-- Start of Information provided --

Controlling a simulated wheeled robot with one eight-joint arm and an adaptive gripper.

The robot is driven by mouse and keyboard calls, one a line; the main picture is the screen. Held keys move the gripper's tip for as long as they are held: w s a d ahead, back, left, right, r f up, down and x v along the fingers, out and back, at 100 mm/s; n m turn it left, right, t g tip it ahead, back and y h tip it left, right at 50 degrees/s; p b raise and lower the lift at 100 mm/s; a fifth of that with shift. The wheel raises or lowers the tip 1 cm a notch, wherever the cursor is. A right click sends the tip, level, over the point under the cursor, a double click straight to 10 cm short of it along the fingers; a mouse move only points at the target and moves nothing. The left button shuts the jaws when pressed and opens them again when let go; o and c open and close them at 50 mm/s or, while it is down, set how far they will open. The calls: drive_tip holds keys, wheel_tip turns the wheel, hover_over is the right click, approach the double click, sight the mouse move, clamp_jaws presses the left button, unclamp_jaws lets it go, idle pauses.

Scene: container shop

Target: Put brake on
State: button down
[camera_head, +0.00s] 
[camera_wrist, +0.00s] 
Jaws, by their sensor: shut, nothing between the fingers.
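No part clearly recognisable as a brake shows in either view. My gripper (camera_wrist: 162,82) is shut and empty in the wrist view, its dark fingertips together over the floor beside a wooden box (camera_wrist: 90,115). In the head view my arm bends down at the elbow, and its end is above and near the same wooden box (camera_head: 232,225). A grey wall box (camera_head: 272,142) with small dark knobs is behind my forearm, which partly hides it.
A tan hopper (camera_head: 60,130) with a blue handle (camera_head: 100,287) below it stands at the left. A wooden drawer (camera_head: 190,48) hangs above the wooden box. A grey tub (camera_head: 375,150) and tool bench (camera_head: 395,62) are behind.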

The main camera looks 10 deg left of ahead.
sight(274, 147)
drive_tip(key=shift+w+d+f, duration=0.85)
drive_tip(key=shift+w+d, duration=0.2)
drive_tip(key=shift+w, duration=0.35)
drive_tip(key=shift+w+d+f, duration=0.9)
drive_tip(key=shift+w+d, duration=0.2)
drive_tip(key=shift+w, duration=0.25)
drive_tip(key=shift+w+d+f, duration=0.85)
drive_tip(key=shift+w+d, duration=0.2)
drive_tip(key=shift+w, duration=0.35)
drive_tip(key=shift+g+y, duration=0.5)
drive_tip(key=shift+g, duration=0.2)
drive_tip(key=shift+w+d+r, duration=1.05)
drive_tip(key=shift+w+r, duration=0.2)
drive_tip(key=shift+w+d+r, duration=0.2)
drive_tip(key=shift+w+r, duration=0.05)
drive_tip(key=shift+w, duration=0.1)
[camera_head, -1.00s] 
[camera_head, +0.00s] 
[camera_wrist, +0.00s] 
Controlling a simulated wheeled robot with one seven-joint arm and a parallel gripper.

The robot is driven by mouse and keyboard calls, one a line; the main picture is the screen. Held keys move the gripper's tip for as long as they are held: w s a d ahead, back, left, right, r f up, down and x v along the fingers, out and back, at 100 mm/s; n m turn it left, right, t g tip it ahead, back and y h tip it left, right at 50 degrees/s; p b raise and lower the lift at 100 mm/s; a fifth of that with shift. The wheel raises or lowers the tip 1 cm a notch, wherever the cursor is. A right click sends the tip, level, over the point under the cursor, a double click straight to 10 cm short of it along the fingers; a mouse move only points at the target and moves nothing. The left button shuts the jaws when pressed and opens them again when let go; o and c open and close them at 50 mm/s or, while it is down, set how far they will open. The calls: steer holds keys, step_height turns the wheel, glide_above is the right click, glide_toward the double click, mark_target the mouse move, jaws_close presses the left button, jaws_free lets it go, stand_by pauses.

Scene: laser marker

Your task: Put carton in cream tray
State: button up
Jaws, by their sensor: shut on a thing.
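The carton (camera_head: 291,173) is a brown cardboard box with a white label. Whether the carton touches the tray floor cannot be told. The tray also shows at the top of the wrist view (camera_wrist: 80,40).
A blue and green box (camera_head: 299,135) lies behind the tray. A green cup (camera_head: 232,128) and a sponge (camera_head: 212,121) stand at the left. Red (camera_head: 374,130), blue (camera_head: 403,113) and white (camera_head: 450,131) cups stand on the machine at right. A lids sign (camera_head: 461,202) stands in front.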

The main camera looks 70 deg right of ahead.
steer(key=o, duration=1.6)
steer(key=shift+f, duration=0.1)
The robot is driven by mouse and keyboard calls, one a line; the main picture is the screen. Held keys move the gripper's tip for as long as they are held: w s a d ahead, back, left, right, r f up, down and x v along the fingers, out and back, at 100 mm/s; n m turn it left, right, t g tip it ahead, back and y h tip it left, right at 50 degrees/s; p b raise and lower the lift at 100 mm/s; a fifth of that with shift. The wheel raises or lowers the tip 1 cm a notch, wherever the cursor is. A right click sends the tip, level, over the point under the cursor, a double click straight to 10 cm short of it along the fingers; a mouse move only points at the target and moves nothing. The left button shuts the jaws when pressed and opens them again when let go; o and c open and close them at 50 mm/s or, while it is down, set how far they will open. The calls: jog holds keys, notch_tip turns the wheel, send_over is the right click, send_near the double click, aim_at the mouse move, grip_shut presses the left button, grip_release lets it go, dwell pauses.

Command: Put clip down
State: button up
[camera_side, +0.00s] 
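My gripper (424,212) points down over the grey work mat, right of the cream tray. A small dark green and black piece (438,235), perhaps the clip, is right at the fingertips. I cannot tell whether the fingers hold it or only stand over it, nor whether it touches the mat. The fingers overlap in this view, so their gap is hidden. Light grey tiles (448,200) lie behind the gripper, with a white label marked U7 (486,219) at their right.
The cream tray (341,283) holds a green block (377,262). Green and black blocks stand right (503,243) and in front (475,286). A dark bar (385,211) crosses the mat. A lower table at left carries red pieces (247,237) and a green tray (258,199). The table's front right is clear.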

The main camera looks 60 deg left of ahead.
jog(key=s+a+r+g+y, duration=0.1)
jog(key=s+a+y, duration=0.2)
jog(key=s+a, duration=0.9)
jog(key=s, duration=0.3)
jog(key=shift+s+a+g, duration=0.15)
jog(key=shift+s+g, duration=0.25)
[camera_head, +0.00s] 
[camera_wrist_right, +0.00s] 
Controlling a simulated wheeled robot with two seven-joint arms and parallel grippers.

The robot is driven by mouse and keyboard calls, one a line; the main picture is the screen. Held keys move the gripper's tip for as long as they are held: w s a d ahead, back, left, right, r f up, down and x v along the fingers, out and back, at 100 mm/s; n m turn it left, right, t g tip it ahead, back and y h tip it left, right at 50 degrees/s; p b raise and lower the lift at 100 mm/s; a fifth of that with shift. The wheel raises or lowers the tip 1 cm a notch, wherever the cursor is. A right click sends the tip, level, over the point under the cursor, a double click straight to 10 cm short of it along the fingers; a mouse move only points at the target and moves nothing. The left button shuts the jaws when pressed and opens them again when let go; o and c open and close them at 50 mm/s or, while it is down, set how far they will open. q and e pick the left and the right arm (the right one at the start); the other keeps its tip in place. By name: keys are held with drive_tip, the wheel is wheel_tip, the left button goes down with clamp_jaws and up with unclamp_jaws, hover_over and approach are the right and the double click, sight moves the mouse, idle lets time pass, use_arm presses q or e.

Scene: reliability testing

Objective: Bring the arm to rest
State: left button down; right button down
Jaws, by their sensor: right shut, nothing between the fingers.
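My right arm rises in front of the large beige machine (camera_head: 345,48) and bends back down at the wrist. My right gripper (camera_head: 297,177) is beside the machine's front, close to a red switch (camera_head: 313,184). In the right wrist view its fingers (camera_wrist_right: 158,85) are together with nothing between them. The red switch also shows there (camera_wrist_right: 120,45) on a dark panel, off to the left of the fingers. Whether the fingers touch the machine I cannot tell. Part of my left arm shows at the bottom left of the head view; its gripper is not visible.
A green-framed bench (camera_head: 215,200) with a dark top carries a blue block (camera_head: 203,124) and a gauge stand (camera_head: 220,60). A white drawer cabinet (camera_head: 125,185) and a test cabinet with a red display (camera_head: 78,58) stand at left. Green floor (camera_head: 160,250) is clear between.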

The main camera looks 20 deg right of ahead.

-- End of Information provided --

The problem:
Both the line with "Scene: reliability testing" and the line with "State: left button down; right button down" belong in the answer; write them out exactly, with every line between.

Output:
Scene: reliability testing

Objective: Bring the arm to rest
State: left button down; right button down

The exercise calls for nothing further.